Kraus, who earns just above minimum wage, explains the degrading nature of low pay.

“It’s demeaning to be paid so little, especially in Palo Alto where a lot of kids don’t have to take on low paying jobs,” Kraus says.

Vice Mayor of East Palo Alto, Larry Moody points out how the phrase “minimum wage worker” is especially degrading to adults who spend their whole lives earning minimum wage.

“‘Minimum,’ in itself, is an adjective that can be demeaning,” Moody says. “I don’t know how much dignity is associated with that. When you’re looking at individuals who are the primary caregivers for their family, people need that term to be removed and for livable wages to emerge as the theme of the day.”

Achieving a Liveable Wage

Campaigns for minimum wage aim to achieve a liveable wage, however simply raising the minimum wage may not be the answer.
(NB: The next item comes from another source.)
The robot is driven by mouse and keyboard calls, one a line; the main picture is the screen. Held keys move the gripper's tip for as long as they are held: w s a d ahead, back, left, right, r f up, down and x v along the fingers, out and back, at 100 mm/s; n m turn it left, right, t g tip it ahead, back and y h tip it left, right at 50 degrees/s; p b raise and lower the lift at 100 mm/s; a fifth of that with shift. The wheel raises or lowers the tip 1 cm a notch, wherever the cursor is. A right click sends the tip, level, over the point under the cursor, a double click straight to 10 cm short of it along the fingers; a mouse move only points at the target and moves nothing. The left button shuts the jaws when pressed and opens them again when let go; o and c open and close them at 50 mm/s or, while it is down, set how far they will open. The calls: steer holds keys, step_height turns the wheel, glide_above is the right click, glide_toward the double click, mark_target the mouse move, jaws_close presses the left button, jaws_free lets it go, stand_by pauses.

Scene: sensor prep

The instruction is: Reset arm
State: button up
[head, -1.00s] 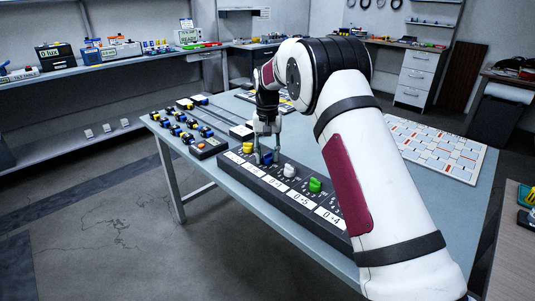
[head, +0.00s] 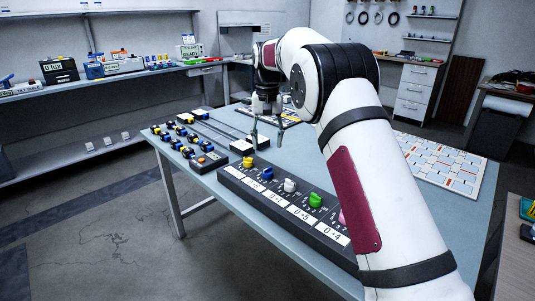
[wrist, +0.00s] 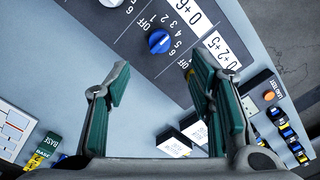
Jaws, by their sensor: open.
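My gripper (head: 267,128) is open and empty, raised above the table behind the dark knob panel (head: 232,174). In the wrist view its two green-padded fingers (wrist: 157,95) stand wide apart with nothing between them. The panel carries a yellow knob (head: 249,161), a blue knob (head: 267,174), a white knob (head: 290,185) and a green knob (head: 315,200).
Several blue-and-black parts (head: 180,138) stand in rows at the table's left. A box with an orange button (head: 204,162) is near the panel. A white gridded board (head: 440,163) lies on the right. A shelf with boxes (head: 59,69) runs along the left wall.

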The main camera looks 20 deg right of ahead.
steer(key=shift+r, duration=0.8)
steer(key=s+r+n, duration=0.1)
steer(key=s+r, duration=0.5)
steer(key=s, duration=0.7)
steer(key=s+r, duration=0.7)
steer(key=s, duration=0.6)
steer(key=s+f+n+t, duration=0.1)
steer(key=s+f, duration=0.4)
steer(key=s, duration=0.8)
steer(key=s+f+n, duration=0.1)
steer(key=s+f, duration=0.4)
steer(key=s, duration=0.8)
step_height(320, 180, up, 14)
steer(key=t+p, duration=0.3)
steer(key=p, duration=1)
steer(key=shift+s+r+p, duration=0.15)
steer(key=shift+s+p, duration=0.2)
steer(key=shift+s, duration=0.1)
“It stinks because once the minimum wage gets raised, all the other prices get raised,” Benito says. “It’s give and take.”

According to the American Legislative Exchange Council, a 10 percent increase in minimum wage would result in a four percent increase in food prices.

Moody notes that while a raise to $15 will help to an extent, minimum wage workers’ quality of life will remain at minimum.

“$15 an hour allows families to take care of their basic needs,” Moody says. “It doesn’t allow them access to the quality of life that people who have college degrees have access to.”

To Moody, finding a way to keep the minimum wage at a sustainable level for the economy while allowing workers earning minimum wage to sustain themselves seems nearly impossible.

Perhaps the answer to creating a ‘liveable’ minimum wage lies not in policy actions or raising the bar, rather in redefining ‘minimum’ to mean ‘liveable’, according to Moody.

“Historically, living wage has been used to connotate other types of benefits, [including] not only the salary component but some health benefits as well,” Silver says. “Some cities do have ‘living wages’ that require employers to pay [both].”